Художественные прогулки в политическом сквере
А теперь давайте вспомним, о чем мечтало просвещенное сообщество на излете перестройки, когда Россия вступала в новый период своего развития. Оно думало о том, что наконец-то культура перестанет быть центром социального существования. Этот тезис повторялся из статьи в статью, и все, кто читал в то время газеты, понимали, о чем идет речь. О том, что в советское время культура в целом и литература в частности подменили собой парламент, Церковь, университетскую трибуну и другие институции. Поэтому, думала просвещенная публика, когда мы наконец-то заживем как люди, статус культуры должен вернуться на то место, которое она занимает в других, нормально развитых странах. То есть возвращение в «нормальность» связывалась с понижением роли культуры в обществе таким образом, чтобы автоматом поднялась роль тех же парламента, Церкви, университета. Ну а резвая литература перестанет лезть в чужие дела и естественным образом вернется в то состояние, которое изящно обрисовал еще Владимир Ильич Ленин: писатель будет пописывать, а читатель – почитывать.
Эта тема активно обсуждалась лет пять.
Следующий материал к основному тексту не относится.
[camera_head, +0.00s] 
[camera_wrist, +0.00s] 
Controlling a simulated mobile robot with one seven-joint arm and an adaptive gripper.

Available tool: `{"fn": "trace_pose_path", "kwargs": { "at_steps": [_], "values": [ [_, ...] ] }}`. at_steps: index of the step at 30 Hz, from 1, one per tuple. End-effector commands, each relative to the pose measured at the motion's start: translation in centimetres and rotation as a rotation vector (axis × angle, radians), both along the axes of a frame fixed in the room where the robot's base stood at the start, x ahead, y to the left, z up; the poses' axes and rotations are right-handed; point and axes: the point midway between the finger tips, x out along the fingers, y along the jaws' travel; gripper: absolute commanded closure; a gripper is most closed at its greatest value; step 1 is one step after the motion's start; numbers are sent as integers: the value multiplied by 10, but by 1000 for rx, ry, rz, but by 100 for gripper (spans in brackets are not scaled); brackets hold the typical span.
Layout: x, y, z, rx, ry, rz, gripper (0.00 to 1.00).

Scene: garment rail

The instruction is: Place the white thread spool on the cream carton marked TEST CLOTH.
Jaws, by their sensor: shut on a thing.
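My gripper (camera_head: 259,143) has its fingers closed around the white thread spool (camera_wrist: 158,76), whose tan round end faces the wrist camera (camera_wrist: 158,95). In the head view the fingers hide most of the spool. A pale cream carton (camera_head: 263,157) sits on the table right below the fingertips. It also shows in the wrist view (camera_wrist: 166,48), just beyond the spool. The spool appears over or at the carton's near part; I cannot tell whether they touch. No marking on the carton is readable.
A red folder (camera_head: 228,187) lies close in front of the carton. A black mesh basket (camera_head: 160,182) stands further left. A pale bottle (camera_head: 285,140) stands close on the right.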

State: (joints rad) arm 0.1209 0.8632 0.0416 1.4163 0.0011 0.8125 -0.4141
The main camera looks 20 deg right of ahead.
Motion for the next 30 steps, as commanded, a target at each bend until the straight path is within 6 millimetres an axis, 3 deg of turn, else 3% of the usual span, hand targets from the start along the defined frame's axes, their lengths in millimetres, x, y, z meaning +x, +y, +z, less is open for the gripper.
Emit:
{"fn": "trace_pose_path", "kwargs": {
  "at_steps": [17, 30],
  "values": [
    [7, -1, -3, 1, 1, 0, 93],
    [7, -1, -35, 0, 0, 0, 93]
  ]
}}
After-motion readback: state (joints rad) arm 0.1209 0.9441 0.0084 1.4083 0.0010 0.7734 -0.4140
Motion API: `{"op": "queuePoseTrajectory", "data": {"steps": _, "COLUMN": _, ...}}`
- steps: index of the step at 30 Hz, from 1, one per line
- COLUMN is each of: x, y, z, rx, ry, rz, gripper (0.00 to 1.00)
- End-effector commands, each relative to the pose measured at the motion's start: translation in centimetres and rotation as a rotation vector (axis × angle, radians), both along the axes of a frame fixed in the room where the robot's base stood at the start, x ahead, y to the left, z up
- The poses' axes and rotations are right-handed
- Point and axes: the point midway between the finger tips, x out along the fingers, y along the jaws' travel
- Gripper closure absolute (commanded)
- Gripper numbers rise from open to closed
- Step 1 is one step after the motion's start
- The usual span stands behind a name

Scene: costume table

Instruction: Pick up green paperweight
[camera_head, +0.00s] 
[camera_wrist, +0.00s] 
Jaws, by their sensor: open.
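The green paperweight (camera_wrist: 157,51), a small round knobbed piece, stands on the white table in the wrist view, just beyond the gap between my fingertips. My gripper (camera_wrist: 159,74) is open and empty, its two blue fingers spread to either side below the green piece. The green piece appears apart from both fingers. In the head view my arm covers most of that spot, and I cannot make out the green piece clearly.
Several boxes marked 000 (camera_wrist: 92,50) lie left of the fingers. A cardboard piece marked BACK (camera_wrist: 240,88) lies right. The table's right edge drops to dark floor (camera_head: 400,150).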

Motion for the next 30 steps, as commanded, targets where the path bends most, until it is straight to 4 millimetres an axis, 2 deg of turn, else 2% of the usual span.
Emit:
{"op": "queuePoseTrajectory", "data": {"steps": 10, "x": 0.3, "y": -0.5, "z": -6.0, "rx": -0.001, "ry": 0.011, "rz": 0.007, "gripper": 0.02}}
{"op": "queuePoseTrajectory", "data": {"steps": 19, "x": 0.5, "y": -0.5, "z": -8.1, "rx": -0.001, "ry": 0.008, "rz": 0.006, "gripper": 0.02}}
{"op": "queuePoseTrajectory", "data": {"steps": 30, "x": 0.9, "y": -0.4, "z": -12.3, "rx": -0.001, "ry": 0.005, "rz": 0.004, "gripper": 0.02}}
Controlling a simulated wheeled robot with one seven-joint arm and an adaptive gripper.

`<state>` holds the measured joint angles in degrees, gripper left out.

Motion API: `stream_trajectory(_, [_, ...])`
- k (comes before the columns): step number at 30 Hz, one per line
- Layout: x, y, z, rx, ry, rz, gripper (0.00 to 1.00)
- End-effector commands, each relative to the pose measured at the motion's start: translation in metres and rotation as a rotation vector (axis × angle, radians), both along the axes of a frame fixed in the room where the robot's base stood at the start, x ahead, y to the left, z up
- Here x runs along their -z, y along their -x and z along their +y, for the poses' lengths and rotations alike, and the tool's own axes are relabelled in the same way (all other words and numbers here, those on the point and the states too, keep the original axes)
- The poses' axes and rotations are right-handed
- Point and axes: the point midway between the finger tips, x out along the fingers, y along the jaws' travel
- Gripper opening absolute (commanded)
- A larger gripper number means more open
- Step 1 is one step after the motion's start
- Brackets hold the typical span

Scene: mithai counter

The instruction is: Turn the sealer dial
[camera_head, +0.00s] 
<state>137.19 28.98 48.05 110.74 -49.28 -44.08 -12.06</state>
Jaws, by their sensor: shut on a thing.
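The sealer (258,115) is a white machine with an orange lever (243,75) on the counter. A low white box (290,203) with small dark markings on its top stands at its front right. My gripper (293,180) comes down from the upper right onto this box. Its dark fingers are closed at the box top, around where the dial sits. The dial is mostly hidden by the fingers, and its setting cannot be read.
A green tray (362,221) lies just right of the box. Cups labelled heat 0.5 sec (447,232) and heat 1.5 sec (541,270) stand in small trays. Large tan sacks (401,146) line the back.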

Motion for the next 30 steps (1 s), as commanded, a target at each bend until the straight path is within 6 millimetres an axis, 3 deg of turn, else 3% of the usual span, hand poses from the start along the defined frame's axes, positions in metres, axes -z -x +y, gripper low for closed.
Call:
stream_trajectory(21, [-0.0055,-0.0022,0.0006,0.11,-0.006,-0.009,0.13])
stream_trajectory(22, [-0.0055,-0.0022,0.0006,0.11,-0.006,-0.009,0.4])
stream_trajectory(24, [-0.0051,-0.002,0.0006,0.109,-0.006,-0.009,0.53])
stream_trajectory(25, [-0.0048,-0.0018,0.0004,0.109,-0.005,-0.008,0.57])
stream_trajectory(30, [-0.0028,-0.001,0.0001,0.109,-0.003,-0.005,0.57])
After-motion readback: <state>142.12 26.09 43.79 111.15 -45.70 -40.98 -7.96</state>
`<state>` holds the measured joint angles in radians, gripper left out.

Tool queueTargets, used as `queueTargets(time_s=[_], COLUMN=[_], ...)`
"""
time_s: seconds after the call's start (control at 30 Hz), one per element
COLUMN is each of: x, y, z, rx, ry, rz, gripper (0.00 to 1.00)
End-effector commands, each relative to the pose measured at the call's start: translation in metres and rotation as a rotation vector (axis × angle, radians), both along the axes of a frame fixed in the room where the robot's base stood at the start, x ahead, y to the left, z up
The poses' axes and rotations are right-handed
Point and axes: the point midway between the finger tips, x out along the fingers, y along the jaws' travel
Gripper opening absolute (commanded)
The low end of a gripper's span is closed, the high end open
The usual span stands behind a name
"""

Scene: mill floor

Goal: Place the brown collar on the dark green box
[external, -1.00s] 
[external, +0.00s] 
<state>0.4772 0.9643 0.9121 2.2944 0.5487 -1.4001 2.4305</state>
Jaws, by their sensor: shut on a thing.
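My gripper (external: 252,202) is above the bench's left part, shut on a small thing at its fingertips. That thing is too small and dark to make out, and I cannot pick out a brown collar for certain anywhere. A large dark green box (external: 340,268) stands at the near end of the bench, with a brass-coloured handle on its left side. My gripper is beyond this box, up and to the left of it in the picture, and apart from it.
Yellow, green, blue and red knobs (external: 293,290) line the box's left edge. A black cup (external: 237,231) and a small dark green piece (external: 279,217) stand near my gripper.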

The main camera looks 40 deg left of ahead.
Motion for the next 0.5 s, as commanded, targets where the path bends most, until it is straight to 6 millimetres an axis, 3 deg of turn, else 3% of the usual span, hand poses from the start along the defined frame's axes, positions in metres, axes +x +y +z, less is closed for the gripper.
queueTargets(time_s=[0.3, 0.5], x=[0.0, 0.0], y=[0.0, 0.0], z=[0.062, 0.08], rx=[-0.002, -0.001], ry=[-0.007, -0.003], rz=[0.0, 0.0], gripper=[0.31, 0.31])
А затем прошло еще 20, и в России началось новое политическое брожение. И что же мы наблюдаем? А видим мы то, что на нынешних маршах, митингах, «прогулках по бульварам» писателей больше, чем политиков. Мало того, по примеру литераторов в процесс уже включились художники, музыканты и прочие гуманитарии.
А кто стал главным и первым по счету оппонентом прогулки писателей, за которыми пошли тысячи москвичей? Какой-нибудь служитель правопорядка? Да нет же. Противником оказался тоже писатель. Эдуард Лимонов. Причем выступил он как сторонник более жесткой оппозиционной тактики.
В итоге выходит, что, описав исторический круг, мы вернулись в ту же точку. Нормального парламента нет. С Церковью, которая была авторитетом для всех россиян, большие проблемы. Университеты не стали автономными, а значит, не могут быть источником преобразующих общество идей и очагом свободомыслия. А вот литература, писатели – эти снова заряжены энергией. Можно по-разному оценивать то, что нынешние писатели создают. Но вот в чувстве времени, в понимании происходящего они вновь оказались выше многих.
На это преимущество можно смотреть с грустью. А можно и с надеждой – значит, те перестроечные модели оказались настолько жизнеспособными, что они воспроизводятся снова, несмотря на переход эпох и смену номенклатурных элит.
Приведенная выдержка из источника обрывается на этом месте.